Der Gläubiger betreibt gegen den Schuldner die Zwangsvollstreckung aus einem Vollstreckungsbescheid und beantragte, den Schuldner zur Abnahme der Vermögensauskunft zu laden, wobei er darauf hinwies, dass der Schuldner ausweislich der im Vollstreckungsverfahren wiederholt eingeholten Einwohnermeldeamtsauskünfte durchgehend seit dem 24.10.2012 unter der Anschrift "A." gemeldet sei. Zudem wies der Gläubiger darauf hin, dass es sich bei dem Objekt "A." um ein Mietshaus mit vier Parteien handele und keines der Namensschilder an der Anschrift auf den Namen des Schuldners lautet.

GV sagt SU sei unbekannt verzogen

Im Rahmen ihrer Kostenrechnung teilte die Gerichtsvollzieherin mit, dass der Schuldner unbekannt verzogen sei. Dies habe die Nachbarin Frau W. glaubhaft bekundet, die angegeben habe, dass der Schuldner seit längerer Zeit nicht mehr unter der Meldeanschrift wohnhaft sei.

Gläubiger: GV habe mehr ermitteln müssen …

Die Gläubigerin legte Erinnerung nach § 766 ZPO ein und beantragte, die GV anzuweisen, die Zwangsvollstreckung fortzusetzen. Die GV habe ihren Pflichten zur Aufenthaltsermittlung des Schuldners nicht in vollem Umfang Rechnung getragen, insbesondere habe die GV durch Befragung des Vermieters oder Hauswirts ermitteln müssen, ob der Schuldner verzogen sei oder das Mietverhältnis noch andauere. Auf Grundlage ihrer Ermittlungen habe die GV nicht zweifelsfrei feststellen können, dass der Schuldner unbekannt verzogen sei. So habe sie weder festgestellt, dass unter der aktuellen Anschrift des Schuldners nun ein neuer Mieter lebe, noch habe sie den Vermieter festgestellt und befragt. Der Vermieter sei gegenüber der GV auskunftspflichtig, nicht jedoch gegenüber dem Gläubiger.

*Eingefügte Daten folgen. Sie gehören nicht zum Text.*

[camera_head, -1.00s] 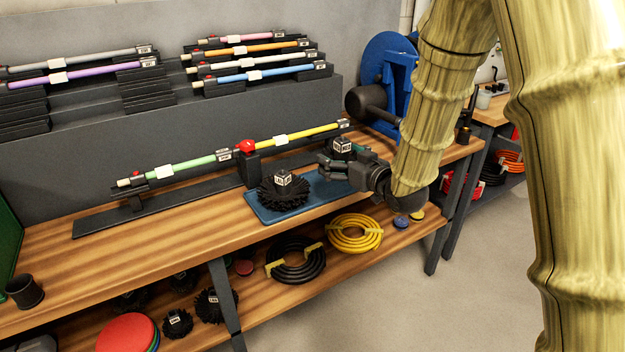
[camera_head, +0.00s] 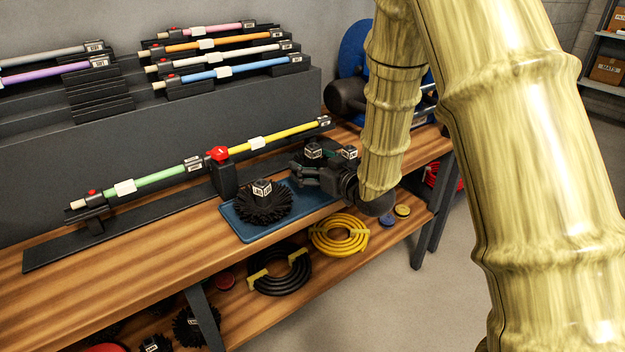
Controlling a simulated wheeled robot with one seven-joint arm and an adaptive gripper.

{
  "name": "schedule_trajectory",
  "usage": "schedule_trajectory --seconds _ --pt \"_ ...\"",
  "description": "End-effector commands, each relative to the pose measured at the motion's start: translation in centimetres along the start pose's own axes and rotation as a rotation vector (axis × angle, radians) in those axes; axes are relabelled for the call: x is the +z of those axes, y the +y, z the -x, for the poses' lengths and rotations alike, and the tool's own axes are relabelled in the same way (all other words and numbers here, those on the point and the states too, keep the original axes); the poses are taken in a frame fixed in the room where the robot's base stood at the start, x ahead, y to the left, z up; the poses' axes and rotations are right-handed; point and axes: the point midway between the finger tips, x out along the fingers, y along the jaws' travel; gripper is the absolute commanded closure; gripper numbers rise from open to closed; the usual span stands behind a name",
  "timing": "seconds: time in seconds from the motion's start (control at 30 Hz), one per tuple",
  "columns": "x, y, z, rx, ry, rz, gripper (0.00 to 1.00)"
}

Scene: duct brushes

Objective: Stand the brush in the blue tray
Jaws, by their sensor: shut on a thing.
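A round black bristle brush (camera_head: 262,206) with a labelled hub on top sits at the left part of the blue tray (camera_head: 245,233) on the wooden bench. My gripper (camera_head: 306,178) reaches in from the right, low over the right part of the tray, fingers pointing left. It is shut on a dark piece with a white-labelled top (camera_head: 314,151), which looks like another brush's hub. Fingers and wrist hide most of it, so I cannot tell whether it touches the tray. A second labelled top (camera_head: 349,152) shows just behind my wrist.
A dark rack (camera_head: 222,178) with green and yellow rods and a red knob stands behind the tray. Yellow hose (camera_head: 340,235) and black hose (camera_head: 280,272) coils lie on the lower shelf.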

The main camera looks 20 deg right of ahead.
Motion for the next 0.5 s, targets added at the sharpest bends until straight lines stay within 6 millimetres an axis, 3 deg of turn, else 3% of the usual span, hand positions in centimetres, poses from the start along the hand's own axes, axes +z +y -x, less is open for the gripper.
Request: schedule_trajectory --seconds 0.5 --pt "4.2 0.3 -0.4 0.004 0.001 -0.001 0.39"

… was das AG anders sieht …

Das AG hat die Erinnerung zurückgewiesen. Die GV habe im Lichte des Bagatellcharakters der zu vollstreckenden Forderungen mit der Kontrolle der Klingelschilder und der Befragung der Nachbarin ausreichende Bemühungen entfaltet, um den Schuldner ausfindig zu machen.

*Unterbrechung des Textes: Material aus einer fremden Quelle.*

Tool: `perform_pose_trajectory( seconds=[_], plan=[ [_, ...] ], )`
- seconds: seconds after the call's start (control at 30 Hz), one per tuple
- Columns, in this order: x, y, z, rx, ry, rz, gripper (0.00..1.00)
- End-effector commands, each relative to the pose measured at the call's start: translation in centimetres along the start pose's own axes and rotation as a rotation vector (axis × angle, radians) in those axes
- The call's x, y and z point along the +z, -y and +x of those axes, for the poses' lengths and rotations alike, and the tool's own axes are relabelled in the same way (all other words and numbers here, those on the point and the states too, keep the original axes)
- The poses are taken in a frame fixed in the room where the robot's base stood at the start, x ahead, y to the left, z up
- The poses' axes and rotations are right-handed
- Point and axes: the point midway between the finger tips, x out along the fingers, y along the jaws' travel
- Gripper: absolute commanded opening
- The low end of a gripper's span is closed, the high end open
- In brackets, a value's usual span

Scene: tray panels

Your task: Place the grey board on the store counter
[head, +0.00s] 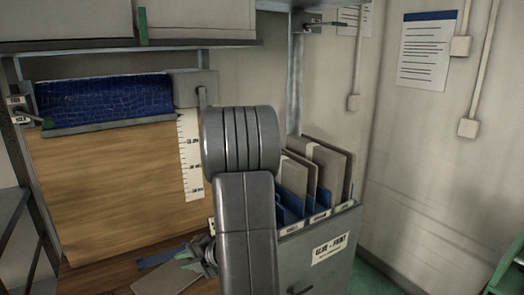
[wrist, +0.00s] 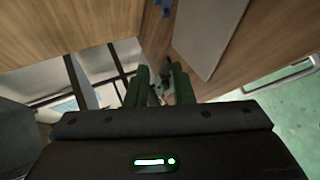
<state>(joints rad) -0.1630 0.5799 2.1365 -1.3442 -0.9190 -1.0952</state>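A grey board (head: 168,278) appears to lie flat on the wooden counter (head: 105,276) at the lower left of the head view. In the wrist view the grey board (wrist: 207,35) shows beyond the fingers, right of centre, against the wood (wrist: 268,45). My gripper (head: 196,260) is low over the counter, close to the board's right end. In the wrist view the green fingers of my gripper (wrist: 158,85) stand apart with a gap between them. I see no board between them. My arm hides part of the counter in the head view.
A grey box (head: 318,262) with a label stands to the right, holding upright grey boards (head: 330,165) between blue dividers. A blue strip (head: 160,258) lies behind the board. A blue roll (head: 105,100) hangs at the back, above a wooden panel (head: 110,185). Green floor (wrist: 290,125) shows below.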

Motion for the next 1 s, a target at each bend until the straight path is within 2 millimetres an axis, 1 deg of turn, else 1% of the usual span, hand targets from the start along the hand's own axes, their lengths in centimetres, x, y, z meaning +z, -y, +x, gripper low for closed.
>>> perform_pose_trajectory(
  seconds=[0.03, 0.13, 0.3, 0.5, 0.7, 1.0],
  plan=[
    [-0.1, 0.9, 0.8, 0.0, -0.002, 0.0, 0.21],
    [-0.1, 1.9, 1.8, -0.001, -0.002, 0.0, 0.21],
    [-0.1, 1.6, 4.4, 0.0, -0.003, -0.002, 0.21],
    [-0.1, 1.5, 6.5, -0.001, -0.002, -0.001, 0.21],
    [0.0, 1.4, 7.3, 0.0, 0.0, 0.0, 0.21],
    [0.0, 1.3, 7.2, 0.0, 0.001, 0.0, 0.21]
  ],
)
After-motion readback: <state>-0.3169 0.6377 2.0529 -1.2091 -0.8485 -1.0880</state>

2 II. Aus der Entscheidung

… dem wiederum das LG widerspricht!

Die GV durfte die Zwangsvollstreckung vorliegend mit der Begründung des unbekannten Aufenthalts des Schuldners nicht ohne weitere Ermittlungen einstellen. Mit der Befragung einer direkten Nachbarin und der Kontrolle der Klingelschilder hat die Gerichtsvollzieherin ihren Ermittlungspflichten noch nicht Genüge getan. Vielmehr hat sie durch Befragung des Vermieters oder des Hauswirts zu ermitteln, ob der Schuldner verzogen ist oder das Mietverhältnis andauert. Allein auf Grundlage der Angaben der Nachbarin konnte die Gerichtsvollzieherin nicht zweifelsfrei feststellen, dass der Schuldner unbekannt verzogen sei, denn sie hat nicht positiv ermittelt, dass unter der weiterhin aktuellen Schuldneranschrift ein neuer Mieter lebt (LG Berlin v. 9.7.2015 – 51 T 438/15; AG Bremen v. 11.6.2014 – 243 M 430663/14).

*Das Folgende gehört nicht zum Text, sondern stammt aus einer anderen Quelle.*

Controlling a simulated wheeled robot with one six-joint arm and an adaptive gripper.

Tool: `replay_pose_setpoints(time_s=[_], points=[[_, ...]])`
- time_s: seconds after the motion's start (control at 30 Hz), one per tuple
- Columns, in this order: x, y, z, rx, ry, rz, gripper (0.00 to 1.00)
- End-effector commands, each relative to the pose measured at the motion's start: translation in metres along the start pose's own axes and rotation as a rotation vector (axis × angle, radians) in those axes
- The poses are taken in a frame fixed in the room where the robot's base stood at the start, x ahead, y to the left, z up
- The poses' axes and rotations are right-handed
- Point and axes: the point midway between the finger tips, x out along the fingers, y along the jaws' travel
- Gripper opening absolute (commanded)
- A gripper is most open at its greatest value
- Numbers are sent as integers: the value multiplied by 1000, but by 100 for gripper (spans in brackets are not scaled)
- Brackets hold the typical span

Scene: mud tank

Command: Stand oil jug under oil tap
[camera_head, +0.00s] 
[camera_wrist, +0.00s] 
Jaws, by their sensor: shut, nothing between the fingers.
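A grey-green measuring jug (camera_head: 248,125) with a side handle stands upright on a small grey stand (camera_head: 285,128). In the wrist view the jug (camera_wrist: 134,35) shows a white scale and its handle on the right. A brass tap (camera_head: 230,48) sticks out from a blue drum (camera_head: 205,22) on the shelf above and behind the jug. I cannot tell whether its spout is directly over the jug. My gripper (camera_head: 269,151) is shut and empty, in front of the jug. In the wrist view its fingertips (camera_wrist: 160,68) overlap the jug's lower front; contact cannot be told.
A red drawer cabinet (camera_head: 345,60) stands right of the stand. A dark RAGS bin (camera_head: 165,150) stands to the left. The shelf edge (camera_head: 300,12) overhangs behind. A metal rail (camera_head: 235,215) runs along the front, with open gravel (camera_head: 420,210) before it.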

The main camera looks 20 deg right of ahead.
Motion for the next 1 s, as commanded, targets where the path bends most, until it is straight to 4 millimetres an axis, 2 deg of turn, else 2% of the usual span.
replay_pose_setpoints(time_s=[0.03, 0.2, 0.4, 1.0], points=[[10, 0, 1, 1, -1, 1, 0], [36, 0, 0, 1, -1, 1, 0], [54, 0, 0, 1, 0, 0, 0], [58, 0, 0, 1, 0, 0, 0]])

Offenkundige Ermittlungen müssen angestellt werden

Zwar kann einer GV angesichts des Zeitaufwandes nicht abverlangt werden, investigativ tätig zu werden. Offenkundigen Anhaltspunkten und mühelos feststellbaren Äußerlichkeiten ist jedoch nachzugehen. Aufgrund der Einführung des § 755 ZPO n.F. besteht seit dem 1.1.2013 eine erweiterte Verpflichtung zur Aufenthaltsermittlung. Zwar formuliert § 755 ZPO Rechte des GV, zugleich gehen hiermit aber entsprechende Pflichten zur pflichtgemäßen Ermessensausübung einher. Wenn der GV nunmehr ermächtigt und verpflichtet sein kann, aktuelle Schuldneranschriften über bestimmte Behörden ermitteln zu lassen, so ist er erst recht berechtigt bzw. verpflichtet, die offiziell gültige Meldeadresse selbst zu überprüfen.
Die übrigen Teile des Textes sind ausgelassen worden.